Matrix exponentiation intuition.

Question

What does $x^A$ intuitively mean if $x \in \mathbb{C}$ and $A$ is any matrix? Also, what if we had $x$ being a matrix too? Last but not least, what happens if we have a complex $x$ raised to a quaternion(answering the first question probably generalizes this, but I include it in case only this case makes sense)? What does $x^a, x \in \mathbb{C}, a \in \mathbb{H}$ intuitively mean? What if $x \in \mathbb{H}$ too?

I know that matrix exponentiation with base $e$ is $e^A=\displaystyle \sum_{k=0}^{\infty} \frac{1}{k!} A^k$ but apart from symbols in a "paper", I see nothing else.

Answer 1

This is only a partial answer to your question.

Some intuition as to what $e^A$ means:

In the finite dimensional case consider the following.

For any $A \in M_n(\mathbb{R})$ and $t\in \mathbb{R_+}$ the matrix exponential $e^{tA}$ can be defined by, $$ e^{tA}= \sum_{k=0}^\infty \frac {t^kA^k}{k!}$$

Since we have defined our 'matrix exponential' via an infinite sum we need to make sense of this first. More precisely we need to be sure that this converges.

Indeed, taking any norm on $\mathbb{R^n}$ (note that any norm in finite dimensions are equivalent) and the corresponding matrix norm on $M_n(\mathbb{R})$ we can show that the partial sums of the above series form a Cauchy sequence. Since $\mathbb{R^n}$ is complete it follows that the the above infinite series converges. So the definition does make sense.

Now to the question of why would anybody care about this?. Well consider the following one dimensional initial value problem. $$ \dot x =ax, \quad x(0)=x_0 $$

where $ x\in \mathbb R$ and $a \in \mathbb{R_+}$ is some constant. Now notice that the solution to this differential equation is given by $$ x=x_0e^{at}$$

Now, consider the following IVP given by the autonomous system of differential equations,

$$ \dot x=Ax, \quad x(0) =x_0 $$ where $x\in \mathbb{R^n}$ and $A\in M_n(\mathbb{R}$). Suppose now we want to solve this system. Then if we can make sense of the matrix exponential, using the one dimensional case as inspiration we can write the solution to this system as

$$ x=x_0e^{tA}$$

In the infinite dimensional case where $A$ is some operator then we need to do a lot more work to make sense of this 'matrix exponentiation'. But at least in the finite dimensional case it is quite easy to see 'why' anybody would want to consider something like this.

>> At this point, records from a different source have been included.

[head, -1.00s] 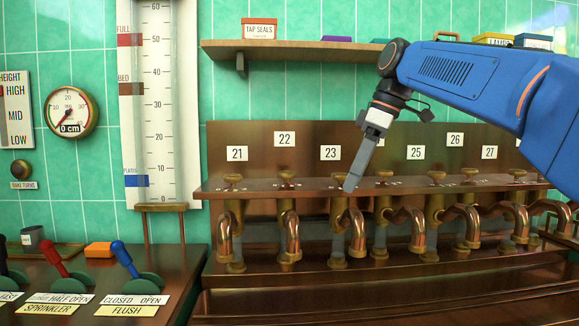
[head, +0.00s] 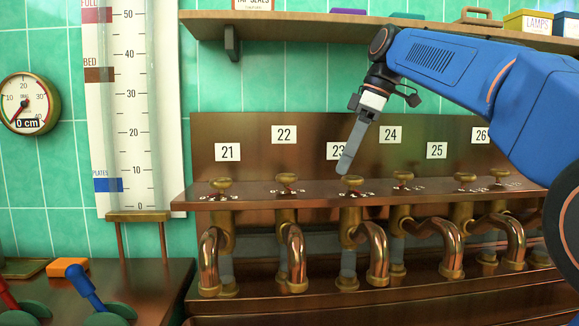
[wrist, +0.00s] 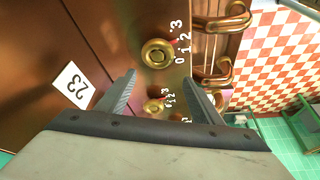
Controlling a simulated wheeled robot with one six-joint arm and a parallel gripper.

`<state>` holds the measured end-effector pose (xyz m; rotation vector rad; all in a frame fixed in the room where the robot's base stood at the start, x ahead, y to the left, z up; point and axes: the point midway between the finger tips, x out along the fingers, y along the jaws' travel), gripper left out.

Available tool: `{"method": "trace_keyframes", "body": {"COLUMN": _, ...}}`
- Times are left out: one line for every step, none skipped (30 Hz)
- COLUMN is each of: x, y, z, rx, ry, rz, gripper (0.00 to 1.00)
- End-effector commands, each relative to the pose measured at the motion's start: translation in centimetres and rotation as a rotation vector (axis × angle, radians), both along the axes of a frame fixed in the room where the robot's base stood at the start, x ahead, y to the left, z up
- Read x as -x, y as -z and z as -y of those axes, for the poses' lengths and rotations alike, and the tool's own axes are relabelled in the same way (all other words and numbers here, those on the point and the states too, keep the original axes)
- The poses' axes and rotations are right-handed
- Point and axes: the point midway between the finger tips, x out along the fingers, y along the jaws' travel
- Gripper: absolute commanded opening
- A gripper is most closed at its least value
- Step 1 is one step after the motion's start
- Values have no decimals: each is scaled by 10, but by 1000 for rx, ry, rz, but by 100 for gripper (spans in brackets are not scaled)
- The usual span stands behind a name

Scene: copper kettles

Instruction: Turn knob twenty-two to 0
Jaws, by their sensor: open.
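Knob twenty-two (head: 287,179) is a small brass knob on the copper ledge below the label 22 (head: 284,134). Its setting is too small to read in the head view. My gripper (head: 344,170) points down and slightly left, right of that knob and close above knob twenty-three (head: 351,182). In the wrist view my gripper (wrist: 158,77) is open, with nothing held. A larger knob (wrist: 157,53) with a 0 to 3 scale shows beyond the fingertips; it is probably twenty-three. A smaller knob (wrist: 153,105) shows between the fingers, probably twenty-two.
More knobs stand along the ledge (head: 250,195), with curved copper pipes (head: 295,255) below. A shelf (head: 280,25) runs above. A gauge column (head: 130,120) stands at the left, with levers (head: 85,285) on a lower panel. The space above knobs twenty-one and twenty-two is clear.

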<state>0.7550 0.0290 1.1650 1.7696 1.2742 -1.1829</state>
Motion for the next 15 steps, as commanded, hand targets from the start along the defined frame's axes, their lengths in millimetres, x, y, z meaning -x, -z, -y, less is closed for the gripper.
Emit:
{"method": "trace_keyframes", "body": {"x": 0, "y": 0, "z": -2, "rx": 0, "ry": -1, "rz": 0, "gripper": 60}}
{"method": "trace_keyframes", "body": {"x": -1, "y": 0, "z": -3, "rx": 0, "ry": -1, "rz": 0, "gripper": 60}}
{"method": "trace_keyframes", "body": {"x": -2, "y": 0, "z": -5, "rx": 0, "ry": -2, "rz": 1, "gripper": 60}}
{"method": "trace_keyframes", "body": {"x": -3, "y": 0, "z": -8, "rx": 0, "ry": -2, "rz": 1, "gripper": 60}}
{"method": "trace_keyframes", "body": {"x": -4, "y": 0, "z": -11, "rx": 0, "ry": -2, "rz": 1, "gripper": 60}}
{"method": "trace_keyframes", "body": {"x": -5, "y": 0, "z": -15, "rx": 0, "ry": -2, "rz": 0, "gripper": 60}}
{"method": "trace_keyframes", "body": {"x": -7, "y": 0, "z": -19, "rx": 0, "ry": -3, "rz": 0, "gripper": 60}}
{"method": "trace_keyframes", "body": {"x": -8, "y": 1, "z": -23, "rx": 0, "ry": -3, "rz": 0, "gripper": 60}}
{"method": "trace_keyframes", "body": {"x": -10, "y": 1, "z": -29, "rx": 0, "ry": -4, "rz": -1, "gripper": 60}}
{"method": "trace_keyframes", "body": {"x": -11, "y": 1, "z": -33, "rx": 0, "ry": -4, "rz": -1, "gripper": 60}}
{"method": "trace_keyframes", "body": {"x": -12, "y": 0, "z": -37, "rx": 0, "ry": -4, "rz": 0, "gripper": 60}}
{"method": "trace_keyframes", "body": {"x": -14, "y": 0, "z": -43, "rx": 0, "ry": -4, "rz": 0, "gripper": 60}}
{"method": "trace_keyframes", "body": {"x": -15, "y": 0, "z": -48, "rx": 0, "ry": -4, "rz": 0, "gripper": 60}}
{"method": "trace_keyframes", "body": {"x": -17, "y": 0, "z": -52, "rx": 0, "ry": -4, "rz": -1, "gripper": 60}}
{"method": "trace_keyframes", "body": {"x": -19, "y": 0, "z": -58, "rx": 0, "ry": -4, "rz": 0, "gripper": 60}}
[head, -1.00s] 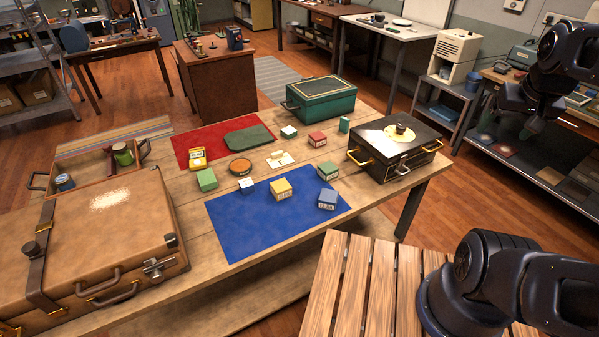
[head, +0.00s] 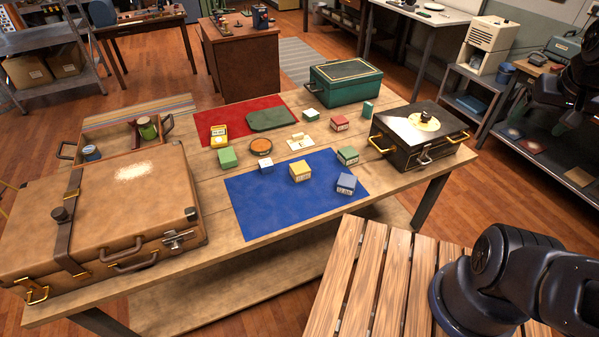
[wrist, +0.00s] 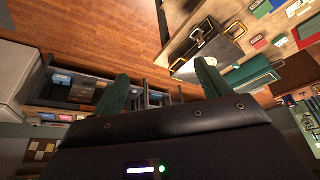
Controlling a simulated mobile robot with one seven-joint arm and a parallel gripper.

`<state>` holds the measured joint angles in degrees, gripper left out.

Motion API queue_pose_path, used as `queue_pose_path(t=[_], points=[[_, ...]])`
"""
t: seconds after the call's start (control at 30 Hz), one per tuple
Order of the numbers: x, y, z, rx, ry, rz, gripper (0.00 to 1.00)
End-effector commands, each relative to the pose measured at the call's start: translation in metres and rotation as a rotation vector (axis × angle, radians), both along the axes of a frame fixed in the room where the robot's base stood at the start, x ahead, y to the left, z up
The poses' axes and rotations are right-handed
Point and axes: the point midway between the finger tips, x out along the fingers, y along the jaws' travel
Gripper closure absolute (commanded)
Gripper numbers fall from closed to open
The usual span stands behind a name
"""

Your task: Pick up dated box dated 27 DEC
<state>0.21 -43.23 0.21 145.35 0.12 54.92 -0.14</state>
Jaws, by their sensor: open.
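Several small dated boxes stand on the wooden table, with labels too small to read surely, so I cannot tell which bears 27 DEC. A yellow box (head: 300,172) and a blue box (head: 346,184) sit on the blue mat (head: 260,208). A green box (head: 348,155) is at that mat's right edge. A red box (head: 340,123) and a green-and-white box (head: 311,115) stand farther back. A plain green block (head: 228,158) and a small white box (head: 266,166) are at left. My gripper (wrist: 162,75) is open and empty, its green fingers apart, away from the table.
A brown suitcase (head: 120,215) fills the table's left. A black case (head: 395,150) stands at right and a green chest (head: 345,88) behind. A slatted wooden surface (head: 375,285) is in front. The blue mat's front is clear.

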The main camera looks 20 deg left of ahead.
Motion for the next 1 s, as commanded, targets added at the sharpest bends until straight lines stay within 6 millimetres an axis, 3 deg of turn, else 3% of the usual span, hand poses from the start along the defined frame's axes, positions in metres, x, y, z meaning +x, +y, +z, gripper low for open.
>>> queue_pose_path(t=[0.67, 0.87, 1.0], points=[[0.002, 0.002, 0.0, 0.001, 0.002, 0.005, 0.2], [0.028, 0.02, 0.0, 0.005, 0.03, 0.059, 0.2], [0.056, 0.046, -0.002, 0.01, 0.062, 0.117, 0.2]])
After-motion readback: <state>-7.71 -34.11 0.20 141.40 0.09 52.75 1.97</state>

There is a whole industry called 'Theory of operator semigroups' that generalizes this notion to infinite dimensions.

Some examples. If $A$ is diagonal say, $A= \begin{pmatrix} a_{11} & 0 \\ 0 & a_{22} \end{pmatrix}$ then $ e^A= \begin{pmatrix} e^{a_{11}} & 0 \\ 0 & e^{a_{22}}\end{pmatrix}$. In the diagonal case finding $e^A$ is pretty easy. In the general case it would be quite difficult. You will have to consider the Jordan form of your matrix to find the matrix exponential.

Answer 2

1. Let $x\in\mathbb{C}^*$ and $A\in M_n(\mathbb{C})$. We can put $x^A=e^{\log(x)A}=\sum_k 1/k!(\log(x))^kA^k$ but this formula depends on the definition of $\log(x)$. For instance the formula has a sense if $x\notin \mathbb{R}^-$ and $\log$ is the principal logarithm. Unfortunately, in general $(xy)^A\not= x^Ay^A$ (choose $x=-1-\epsilon i,y=-1+\epsilon i$ where $\epsilon >0$). Yet, we obtain $(xy)^A= x^Ay^A$ if $Re(x)>0,Re(y)>0$.

2. Take for example $x=1+i$ and $Q$ the quaternion $Q=\begin{pmatrix}1-2i&-3+i\\3+i&1+2i\end{pmatrix}$.Then $x^Q\approx \begin{pmatrix}18-10i&-8.4-7.6i\\2.15+11i&5.4-3i\end{pmatrix}$.

3. If $x$ is a quaternion that has no eigenvalues in $\mathbb{R}^-$, then the equality $e^{\log(x)A}=\sum_k 1/k!(\log(x))^kA^k$ is no more valid.

4. "What does $x^a,x∈C,a∈H$ intuitively mean ?" Another question: what does $\pi ^e$ intuitively mean ? Perhaps the volume of a cube in $\mathbb{R}^e$ with side length $\pi$.